→ **WORK INSTRUCTIONS**: Return all of the data exactly as given.

** Begin THE DATA **

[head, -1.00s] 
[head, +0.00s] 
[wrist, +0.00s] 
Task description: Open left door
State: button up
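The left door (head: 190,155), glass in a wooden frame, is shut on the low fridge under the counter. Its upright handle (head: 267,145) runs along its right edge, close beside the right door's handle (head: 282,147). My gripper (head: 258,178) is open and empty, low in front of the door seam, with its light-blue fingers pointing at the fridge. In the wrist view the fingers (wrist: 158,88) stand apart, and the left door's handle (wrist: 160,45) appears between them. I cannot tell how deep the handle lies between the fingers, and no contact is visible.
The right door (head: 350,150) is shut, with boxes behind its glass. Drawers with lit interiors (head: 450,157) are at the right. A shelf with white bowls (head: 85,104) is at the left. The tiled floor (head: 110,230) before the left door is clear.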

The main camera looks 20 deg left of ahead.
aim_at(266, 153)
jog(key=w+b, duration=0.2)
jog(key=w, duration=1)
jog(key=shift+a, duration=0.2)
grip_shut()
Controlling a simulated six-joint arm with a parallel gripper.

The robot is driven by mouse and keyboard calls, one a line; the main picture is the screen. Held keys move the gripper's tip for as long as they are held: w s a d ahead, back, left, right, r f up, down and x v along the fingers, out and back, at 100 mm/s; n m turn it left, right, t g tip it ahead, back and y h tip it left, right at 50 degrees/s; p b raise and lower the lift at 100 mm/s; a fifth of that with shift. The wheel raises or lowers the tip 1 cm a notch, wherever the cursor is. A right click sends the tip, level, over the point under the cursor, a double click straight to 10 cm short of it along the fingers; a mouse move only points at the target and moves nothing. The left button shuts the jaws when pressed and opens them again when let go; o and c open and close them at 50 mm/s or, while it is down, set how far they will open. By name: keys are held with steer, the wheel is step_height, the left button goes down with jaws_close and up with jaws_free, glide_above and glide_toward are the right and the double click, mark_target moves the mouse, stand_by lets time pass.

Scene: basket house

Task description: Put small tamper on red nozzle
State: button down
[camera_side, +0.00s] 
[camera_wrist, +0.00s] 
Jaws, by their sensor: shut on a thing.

** End THE DATA **

→ **OUTPUT FOR THIS EXERCISE**:
[head, -1.00s] 
[head, +0.00s] 
[wrist, +0.00s] 
Task description: Open left door
State: button up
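The left door (head: 190,155), glass in a wooden frame, is shut on the low fridge under the counter. Its upright handle (head: 267,145) runs along its right edge, close beside the right door's handle (head: 282,147). My gripper (head: 258,178) is open and empty, low in front of the door seam, with its light-blue fingers pointing at the fridge. In the wrist view the fingers (wrist: 158,88) stand apart, and the left door's handle (wrist: 160,45) appears between them. I cannot tell how deep the handle lies between the fingers, and no contact is visible.
The right door (head: 350,150) is shut, with boxes behind its glass. Drawers with lit interiors (head: 450,157) are at the right. A shelf with white bowls (head: 85,104) is at the left. The tiled floor (head: 110,230) before the left door is clear.

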The main camera looks 20 deg left of ahead.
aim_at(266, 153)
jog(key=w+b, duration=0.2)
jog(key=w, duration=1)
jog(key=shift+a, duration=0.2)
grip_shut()
Controlling a simulated six-joint arm with a parallel gripper.

The robot is driven by mouse and keyboard calls, one a line; the main picture is the screen. Held keys move the gripper's tip for as long as they are held: w s a d ahead, back, left, right, r f up, down and x v along the fingers, out and back, at 100 mm/s; n m turn it left, right, t g tip it ahead, back and y h tip it left, right at 50 degrees/s; p b raise and lower the lift at 100 mm/s; a fifth of that with shift. The wheel raises or lowers the tip 1 cm a notch, wherever the cursor is. A right click sends the tip, level, over the point under the cursor, a double click straight to 10 cm short of it along the fingers; a mouse move only points at the target and moves nothing. The left button shuts the jaws when pressed and opens them again when let go; o and c open and close them at 50 mm/s or, while it is down, set how far they will open. By name: keys are held with steer, the wheel is step_height, the left button goes down with jaws_close and up with jaws_free, glide_above and glide_toward are the right and the double click, mark_target moves the mouse, stand_by lets time pass.

Scene: basket house

Task description: Put small tamper on red nozzle
State: button down
[camera_side, +0.00s] 
[camera_wrist, +0.00s] 
Jaws, by their sensor: shut on a thing.

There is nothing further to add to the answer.